# Given request
Look through the data below and return each line where "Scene" appears.

Robot trajectory data
===============
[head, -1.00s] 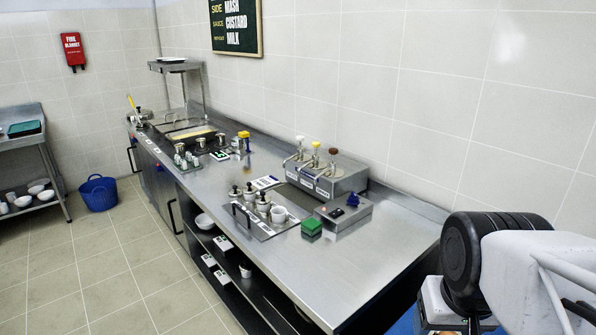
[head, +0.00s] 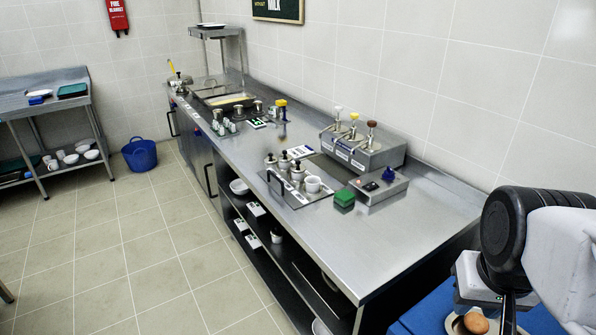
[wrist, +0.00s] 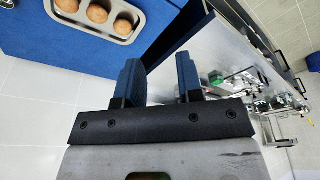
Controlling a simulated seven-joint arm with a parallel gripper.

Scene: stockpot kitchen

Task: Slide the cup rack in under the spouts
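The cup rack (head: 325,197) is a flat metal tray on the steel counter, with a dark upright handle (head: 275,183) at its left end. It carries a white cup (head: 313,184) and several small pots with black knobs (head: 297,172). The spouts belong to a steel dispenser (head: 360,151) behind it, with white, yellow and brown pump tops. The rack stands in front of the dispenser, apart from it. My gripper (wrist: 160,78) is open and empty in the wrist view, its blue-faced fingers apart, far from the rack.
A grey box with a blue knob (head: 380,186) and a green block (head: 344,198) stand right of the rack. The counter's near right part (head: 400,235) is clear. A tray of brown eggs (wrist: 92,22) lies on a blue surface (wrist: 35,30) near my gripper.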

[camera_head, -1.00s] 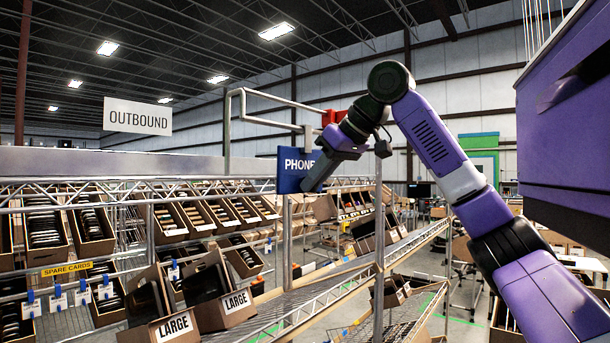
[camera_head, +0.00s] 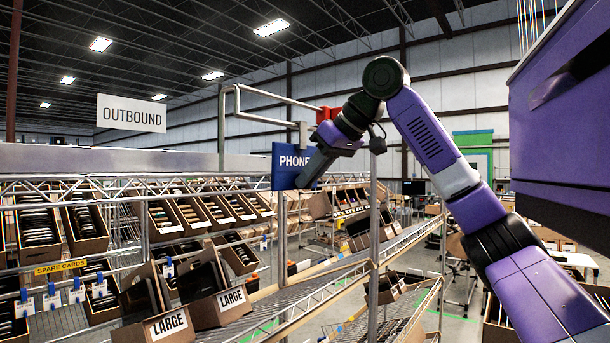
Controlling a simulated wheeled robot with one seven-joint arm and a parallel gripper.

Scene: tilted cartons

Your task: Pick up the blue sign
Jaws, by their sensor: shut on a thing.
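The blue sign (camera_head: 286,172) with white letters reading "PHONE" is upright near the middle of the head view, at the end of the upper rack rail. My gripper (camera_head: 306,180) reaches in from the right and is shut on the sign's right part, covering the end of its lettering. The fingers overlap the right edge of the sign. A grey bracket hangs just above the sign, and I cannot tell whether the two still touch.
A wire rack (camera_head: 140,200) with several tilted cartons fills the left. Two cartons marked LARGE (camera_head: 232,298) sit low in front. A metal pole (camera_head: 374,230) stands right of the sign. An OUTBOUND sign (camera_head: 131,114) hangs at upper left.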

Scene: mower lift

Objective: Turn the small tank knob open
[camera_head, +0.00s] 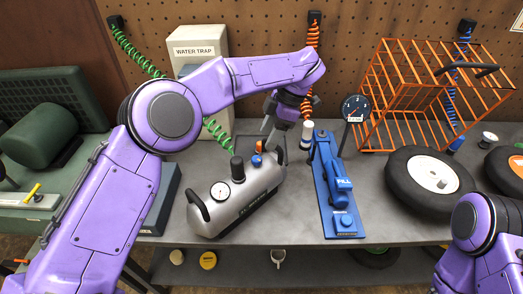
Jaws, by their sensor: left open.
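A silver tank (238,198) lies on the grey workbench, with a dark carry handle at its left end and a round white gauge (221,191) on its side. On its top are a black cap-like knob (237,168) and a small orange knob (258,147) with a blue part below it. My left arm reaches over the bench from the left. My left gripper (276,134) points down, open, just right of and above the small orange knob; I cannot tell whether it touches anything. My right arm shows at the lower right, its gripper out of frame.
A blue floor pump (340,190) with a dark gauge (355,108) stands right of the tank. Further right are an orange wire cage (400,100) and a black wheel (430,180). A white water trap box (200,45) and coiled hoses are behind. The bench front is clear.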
===============
# Task result
Scene: stockpot kitchen
Scene: tilted cartons
Scene: mower lift

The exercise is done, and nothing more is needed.